I always think it’s so funny when I realize I have a crush on someone. I think, wow, this person is a dreamboat, I think I could spend the rest of my life with him. Picturing our children, if I’m going to get along with his parents — the basic ingredients to crushes on boys.
I remember one of my first crushes. He was tall, dark and handsome. He sang with his brother and three other guys – it was Jonathan Knight, the older and more mature one, from New Kids on the Block. I call him mature because first of all, he was the oldest and second of all, he did not have the rat tail — he could spot a fashion faux pas from a mile away, he was wise beyond his years.
I had the biography, the doll and the bed sheets. On the pillowcase, Joey and Danny were on one side and on the others were Jonathan, Jordan and Donnie. I ALWAYS made sure that Jonathan was on my side, touching my cheek. I would even risk having the rebel Donnie’s picture touch my young face on that side of the pillow. The things you’ll do for love.
That was probably where my kosher crushes ended. I spread my wings further than Tiger Beat magazine and started looking at personality rather than bubble gum looks.

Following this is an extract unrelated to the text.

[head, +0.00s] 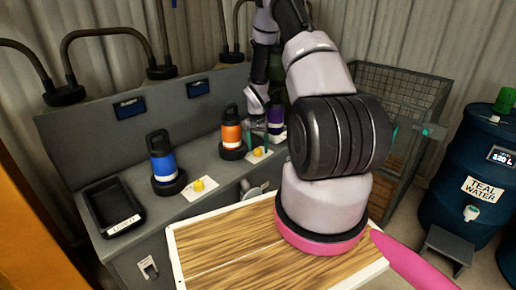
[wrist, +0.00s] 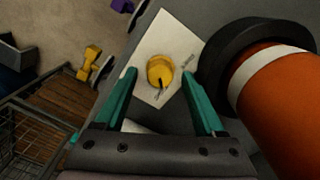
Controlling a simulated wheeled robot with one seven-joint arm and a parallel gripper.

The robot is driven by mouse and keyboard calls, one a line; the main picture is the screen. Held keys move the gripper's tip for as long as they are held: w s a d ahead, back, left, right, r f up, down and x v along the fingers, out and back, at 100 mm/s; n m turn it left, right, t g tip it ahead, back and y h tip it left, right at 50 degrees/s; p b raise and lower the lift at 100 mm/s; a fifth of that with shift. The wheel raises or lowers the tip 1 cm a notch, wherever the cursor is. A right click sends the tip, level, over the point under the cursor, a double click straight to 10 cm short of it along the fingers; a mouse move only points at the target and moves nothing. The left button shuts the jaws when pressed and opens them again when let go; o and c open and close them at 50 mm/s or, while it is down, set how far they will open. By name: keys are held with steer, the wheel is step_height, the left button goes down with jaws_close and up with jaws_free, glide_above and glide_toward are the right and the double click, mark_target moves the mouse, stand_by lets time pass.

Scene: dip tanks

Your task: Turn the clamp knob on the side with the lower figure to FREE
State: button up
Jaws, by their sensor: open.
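A yellow clamp knob (wrist: 160,72) sits on a white label plate (wrist: 152,38) in the wrist view, with a dark pointer line toward the bottom of the picture. The small print on the plate is too blurred to read. My gripper (wrist: 158,74) is open, its teal fingers on either side of the knob. In the head view this knob (head: 258,151) is beside the orange bottle (head: 231,135). Another yellow knob (head: 198,185) on a white plate is beside the blue bottle (head: 162,160). Two dark displays, left (head: 129,108) and right (head: 197,88), have figures too small to read.
The orange bottle (wrist: 275,105) stands close to my right finger in the wrist view. A purple container (head: 275,118) is partly behind my arm. A black tray (head: 128,226) lies at the bench's left. A wire cage (head: 405,90) and a blue barrel (head: 465,200) stand right.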

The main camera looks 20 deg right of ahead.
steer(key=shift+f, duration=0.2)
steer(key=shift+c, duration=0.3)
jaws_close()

In high school I had the biggest crush on Brookline native Conan O’Brien. I went about my crush the same way as any other maturing girl. I cut out pictures and put them on my wall, I dreamed of the day we would meet, the whole gamut.
To this day I still have a little love in my heart for the tall, pale and red-headed talk show host, a far cry from my days of loving Jonathan Knight.
Another crush was Kevin Spacey. I think it started with “The Usual Suspects” because he was mysterious and witty. Other movies such as “Swimming with Sharks,” “American Beauty,” “L.A. Confidential” and “Seven” encouraged my feelings because my “boy” had talent.
You can imagine my excitement when Mr. Spacey came to campus to promote his new movie, “The Life of David Gale.” I called the public relations company in Boston who was responsible for the promotion and requested an interview.
I got to meet one of my super famous crushes face to face at the Ritz Carlton in downtown for a 15 minute interview for The News. I was so nervous I thought I was going to urinate on myself. My voice and palms were shaky, but I made it through the questions and even made him laugh a few times. And, the best part, he touched me three times — nothing ground shaking or scandalous, I assure you.
Recently, I fell in mock-love with the Oscar winner for best actor, Adrien Brody. I had seen “The Pianist” a few weeks before the awards ceremony and I liked him from the start. His face is very defined and he seems very down to earth.
One of those boys that makes you say, “There’s just something about him.” The crush wasn’t long-lived because I have an Adrien Brody of my own, my boyfriend. He’s tall and thin like Adrien, he’s even from Queens, like the actor. He has more personality than I think I deserve, and I think he’s the reason why I was attracted to Adrien to start with, I saw the similarities.
Anyhow, my point is that those crushes aren’t real, but it’s not impossible to find that “someone” in your life, that you’ve imagined in your dreams.
While in the past I have stood by my disagreement with reality marriage shows, I suppose I can sympathize with the contestants vying for a husband ABC executives feel more than one person can fall in love with.
For someone like me who has had these sorts of crushes in the past, like most women, might find it hard to resist someone nearly flawless and in the right studio light. So, in some aspect I understand, but don’t lose hope in finding your Evan Marriott or Andrew Firestone on the street.